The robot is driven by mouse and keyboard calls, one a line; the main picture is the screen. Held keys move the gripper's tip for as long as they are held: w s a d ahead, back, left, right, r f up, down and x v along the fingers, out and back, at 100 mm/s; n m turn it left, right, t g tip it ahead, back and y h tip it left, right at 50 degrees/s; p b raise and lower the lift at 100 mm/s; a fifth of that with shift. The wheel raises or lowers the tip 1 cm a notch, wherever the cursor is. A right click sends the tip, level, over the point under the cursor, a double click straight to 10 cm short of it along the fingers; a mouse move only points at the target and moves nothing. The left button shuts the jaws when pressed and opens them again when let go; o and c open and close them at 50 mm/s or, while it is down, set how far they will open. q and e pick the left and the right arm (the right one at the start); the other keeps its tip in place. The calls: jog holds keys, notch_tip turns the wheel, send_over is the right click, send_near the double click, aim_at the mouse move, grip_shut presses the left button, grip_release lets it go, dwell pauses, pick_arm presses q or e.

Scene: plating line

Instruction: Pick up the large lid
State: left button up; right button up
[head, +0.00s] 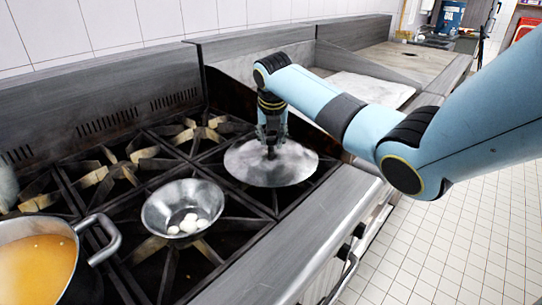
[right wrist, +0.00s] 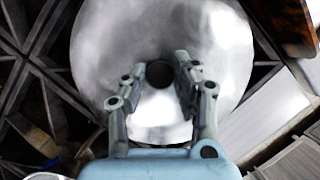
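The large lid (head: 252,168) is a round silver disc lying on the right front burner of the stove in the head view. It fills much of the right wrist view (right wrist: 105,60), with its dark round knob (right wrist: 160,75) in the middle. My right gripper (head: 271,143) is directly above the lid, pointing down. In the right wrist view the fingers (right wrist: 157,68) stand apart on either side of the knob, with visible gaps to it. My left gripper is not in view.
A metal bowl (head: 153,213) with several white eggs stands on the grate left of the lid. A pot (head: 88,223) of orange soup is at the lower left. Black grates (head: 110,175) surround them. The stove's front ledge (head: 300,235) is bare.

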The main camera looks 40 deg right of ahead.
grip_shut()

◆ ◆ ◆ ◆

### [Instructions for the task]
Exclude the images, then output the data above word for word.

### [Solved problem]
The robot is driven by mouse and keyboard calls, one a line; the main picture is the screen. Held keys move the gripper's tip for as long as they are held: w s a d ahead, back, left, right, r f up, down and x v along the fingers, out and back, at 100 mm/s; n m turn it left, right, t g tip it ahead, back and y h tip it left, right at 50 degrees/s; p b raise and lower the lift at 100 mm/s; a fifth of that with shift. The wheel raises or lowers the tip 1 cm a notch, wherever the cursor is. A right click sends the tip, level, over the point under the cursor, a double click straight to 10 cm short of it along the fingers; a mouse move only points at the target and moves nothing. The left button shuts the jaws when pressed and opens them again when let go; o and c open and close them at 50 mm/s or, while it is down, set how far they will open. q and e pick the left and the right arm (the right one at the start); the other keeps its tip in place. The calls: jog holds keys, notch_tip turns the wheel, send_over is the right click, send_near the double click, aim_at the mouse move, grip_shut presses the left button, grip_release lets it go, dwell pauses, pick_arm presses q or e.

Scene: plating line

Instruction: Pick up the large lid
State: left button up; right button up
[head, +0.00s] 
[right wrist, +0.00s] 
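The large lid (head: 252,168) is a round silver disc lying on the right front burner of the stove in the head view. It fills much of the right wrist view (right wrist: 105,60), with its dark round knob (right wrist: 160,75) in the middle. My right gripper (head: 271,143) is directly above the lid, pointing down. In the right wrist view the fingers (right wrist: 157,68) stand apart on either side of the knob, with visible gaps to it. My left gripper is not in view.
A metal bowl (head: 153,213) with several white eggs stands on the grate left of the lid. A pot (head: 88,223) of orange soup is at the lower left. Black grates (head: 110,175) surround them. The stove's front ledge (head: 300,235) is bare.

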The main camera looks 40 deg right of ahead.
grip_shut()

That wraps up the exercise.